SOURCE DATA -
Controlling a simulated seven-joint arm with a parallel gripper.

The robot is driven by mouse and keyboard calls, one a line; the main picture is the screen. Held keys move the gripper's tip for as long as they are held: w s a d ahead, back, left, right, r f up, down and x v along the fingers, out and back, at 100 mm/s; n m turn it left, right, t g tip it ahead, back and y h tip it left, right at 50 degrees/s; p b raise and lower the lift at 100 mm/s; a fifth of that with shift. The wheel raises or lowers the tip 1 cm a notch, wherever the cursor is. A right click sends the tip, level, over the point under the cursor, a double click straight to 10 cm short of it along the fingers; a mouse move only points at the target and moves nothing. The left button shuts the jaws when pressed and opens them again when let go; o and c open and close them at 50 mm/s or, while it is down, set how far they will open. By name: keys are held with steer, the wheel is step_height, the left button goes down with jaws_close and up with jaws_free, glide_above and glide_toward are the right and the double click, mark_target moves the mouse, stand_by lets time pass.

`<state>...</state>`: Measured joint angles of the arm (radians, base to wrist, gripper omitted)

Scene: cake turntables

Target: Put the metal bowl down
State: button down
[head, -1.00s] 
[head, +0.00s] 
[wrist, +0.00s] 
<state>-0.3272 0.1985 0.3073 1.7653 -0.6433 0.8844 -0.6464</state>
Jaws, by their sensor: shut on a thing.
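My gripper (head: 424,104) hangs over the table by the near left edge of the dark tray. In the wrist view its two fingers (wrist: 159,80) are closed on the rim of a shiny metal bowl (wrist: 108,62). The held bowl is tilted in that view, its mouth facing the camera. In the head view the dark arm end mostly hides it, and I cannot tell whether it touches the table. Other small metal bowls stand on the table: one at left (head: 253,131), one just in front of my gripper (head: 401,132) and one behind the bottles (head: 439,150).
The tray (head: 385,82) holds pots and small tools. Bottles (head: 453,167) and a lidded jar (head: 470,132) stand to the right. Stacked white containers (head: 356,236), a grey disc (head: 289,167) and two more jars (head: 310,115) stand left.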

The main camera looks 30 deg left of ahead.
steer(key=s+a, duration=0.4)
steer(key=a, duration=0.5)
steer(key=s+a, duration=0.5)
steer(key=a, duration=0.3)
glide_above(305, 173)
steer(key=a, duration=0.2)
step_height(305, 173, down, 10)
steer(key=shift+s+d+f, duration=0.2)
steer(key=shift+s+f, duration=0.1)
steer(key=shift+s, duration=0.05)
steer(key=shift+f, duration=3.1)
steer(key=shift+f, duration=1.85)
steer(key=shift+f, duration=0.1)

WHAT IS EXPECTED -
Would you copy out each line exactly as written?

EXERCISE SOLUTION -
Controlling a simulated seven-joint arm with a parallel gripper.

The robot is driven by mouse and keyboard calls, one a line; the main picture is the screen. Held keys move the gripper's tip for as long as they are held: w s a d ahead, back, left, right, r f up, down and x v along the fingers, out and back, at 100 mm/s; n m turn it left, right, t g tip it ahead, back and y h tip it left, right at 50 degrees/s; p b raise and lower the lift at 100 mm/s; a fifth of that with shift. The wheel raises or lowers the tip 1 cm a notch, wherever the cursor is. A right click sends the tip, level, over the point under the cursor, a double click straight to 10 cm short of it along the fingers; a mouse move only points at the target and moves nothing. The left button shuts the jaws when pressed and opens them again when let go; o and c open and close them at 50 mm/s or, while it is down, set how far they will open. By name: keys are held with steer, the wheel is step_height, the left button goes down with jaws_close and up with jaws_free, glide_above and glide_toward are the right and the double click, mark_target moves the mouse, stand_by lets time pass.

`<state>...</state>`: Measured joint angles of the arm (radians, base to wrist, gripper omitted)

Scene: cake turntables

Target: Put the metal bowl down
State: button down
[head, -1.00s] 
[head, +0.00s] 
[wrist, +0.00s] 
<state>-0.3272 0.1985 0.3073 1.7653 -0.6433 0.8844 -0.6464</state>
Jaws, by their sensor: shut on a thing.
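My gripper (head: 424,104) hangs over the table by the near left edge of the dark tray. In the wrist view its two fingers (wrist: 159,80) are closed on the rim of a shiny metal bowl (wrist: 108,62). The held bowl is tilted in that view, its mouth facing the camera. In the head view the dark arm end mostly hides it, and I cannot tell whether it touches the table. Other small metal bowls stand on the table: one at left (head: 253,131), one just in front of my gripper (head: 401,132) and one behind the bottles (head: 439,150).
The tray (head: 385,82) holds pots and small tools. Bottles (head: 453,167) and a lidded jar (head: 470,132) stand to the right. Stacked white containers (head: 356,236), a grey disc (head: 289,167) and two more jars (head: 310,115) stand left.

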The main camera looks 30 deg left of ahead.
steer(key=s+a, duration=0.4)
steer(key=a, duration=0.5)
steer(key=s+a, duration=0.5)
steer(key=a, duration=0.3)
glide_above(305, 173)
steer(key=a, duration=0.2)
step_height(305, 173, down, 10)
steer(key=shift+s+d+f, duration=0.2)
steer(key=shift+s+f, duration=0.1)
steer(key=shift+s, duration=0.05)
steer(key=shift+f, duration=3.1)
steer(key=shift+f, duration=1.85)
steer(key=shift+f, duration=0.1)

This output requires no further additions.